Exercise directions: Write out the listing in full, matching it word for word.

☆ ☆ ☆ ☆ ☆ ☆ ☆

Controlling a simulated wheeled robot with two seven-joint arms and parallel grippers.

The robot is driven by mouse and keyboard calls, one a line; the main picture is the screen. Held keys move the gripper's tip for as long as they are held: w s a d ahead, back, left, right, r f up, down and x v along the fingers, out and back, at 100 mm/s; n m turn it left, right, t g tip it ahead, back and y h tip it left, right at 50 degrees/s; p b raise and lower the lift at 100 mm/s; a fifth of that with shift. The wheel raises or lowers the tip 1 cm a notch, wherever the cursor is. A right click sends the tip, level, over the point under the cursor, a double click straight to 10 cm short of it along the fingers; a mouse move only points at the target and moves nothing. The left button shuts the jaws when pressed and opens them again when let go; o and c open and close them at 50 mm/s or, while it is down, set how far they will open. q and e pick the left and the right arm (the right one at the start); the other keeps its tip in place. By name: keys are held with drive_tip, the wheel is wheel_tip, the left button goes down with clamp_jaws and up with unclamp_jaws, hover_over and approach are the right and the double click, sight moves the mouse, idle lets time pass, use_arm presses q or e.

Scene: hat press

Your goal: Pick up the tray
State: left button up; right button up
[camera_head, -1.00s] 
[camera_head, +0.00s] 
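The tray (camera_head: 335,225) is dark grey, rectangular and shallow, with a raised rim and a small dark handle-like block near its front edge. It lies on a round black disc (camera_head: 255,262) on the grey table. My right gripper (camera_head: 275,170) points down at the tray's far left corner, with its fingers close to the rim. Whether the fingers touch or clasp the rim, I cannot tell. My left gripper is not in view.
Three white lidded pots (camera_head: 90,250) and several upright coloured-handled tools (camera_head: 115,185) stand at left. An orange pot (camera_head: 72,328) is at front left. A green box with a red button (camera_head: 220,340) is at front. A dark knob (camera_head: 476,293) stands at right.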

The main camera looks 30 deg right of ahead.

☆ ☆ ☆ ☆ ☆ ☆ ☆

Full output:
Controlling a simulated wheeled robot with two seven-joint arms and parallel grippers.

The robot is driven by mouse and keyboard calls, one a line; the main picture is the screen. Held keys move the gripper's tip for as long as they are held: w s a d ahead, back, left, right, r f up, down and x v along the fingers, out and back, at 100 mm/s; n m turn it left, right, t g tip it ahead, back and y h tip it left, right at 50 degrees/s; p b raise and lower the lift at 100 mm/s; a fifth of that with shift. The wheel raises or lowers the tip 1 cm a notch, wherever the cursor is. A right click sends the tip, level, over the point under the cursor, a double click straight to 10 cm short of it along the fingers; a mouse move only points at the target and moves nothing. The left button shuts the jaws when pressed and opens them again when let go; o and c open and close them at 50 mm/s or, while it is down, set how far they will open. q and e pick the left and the right arm (the right one at the start); the other keeps its tip in place. By name: keys are held with drive_tip, the wheel is wheel_tip, the left button goes down with clamp_jaws and up with unclamp_jaws, hover_over and approach are the right and the double click, sight moves the mouse, idle lets time pass, use_arm presses q or e.

Scene: hat press

Your goal: Pick up the tray
State: left button up; right button up
[camera_head, -1.00s] 
[camera_head, +0.00s] 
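The tray (camera_head: 335,225) is dark grey, rectangular and shallow, with a raised rim and a small dark handle-like block near its front edge. It lies on a round black disc (camera_head: 255,262) on the grey table. My right gripper (camera_head: 275,170) points down at the tray's far left corner, with its fingers close to the rim. Whether the fingers touch or clasp the rim, I cannot tell. My left gripper is not in view.
Three white lidded pots (camera_head: 90,250) and several upright coloured-handled tools (camera_head: 115,185) stand at left. An orange pot (camera_head: 72,328) is at front left. A green box with a red button (camera_head: 220,340) is at front. A dark knob (camera_head: 476,293) stands at right.

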The main camera looks 30 deg right of ahead.

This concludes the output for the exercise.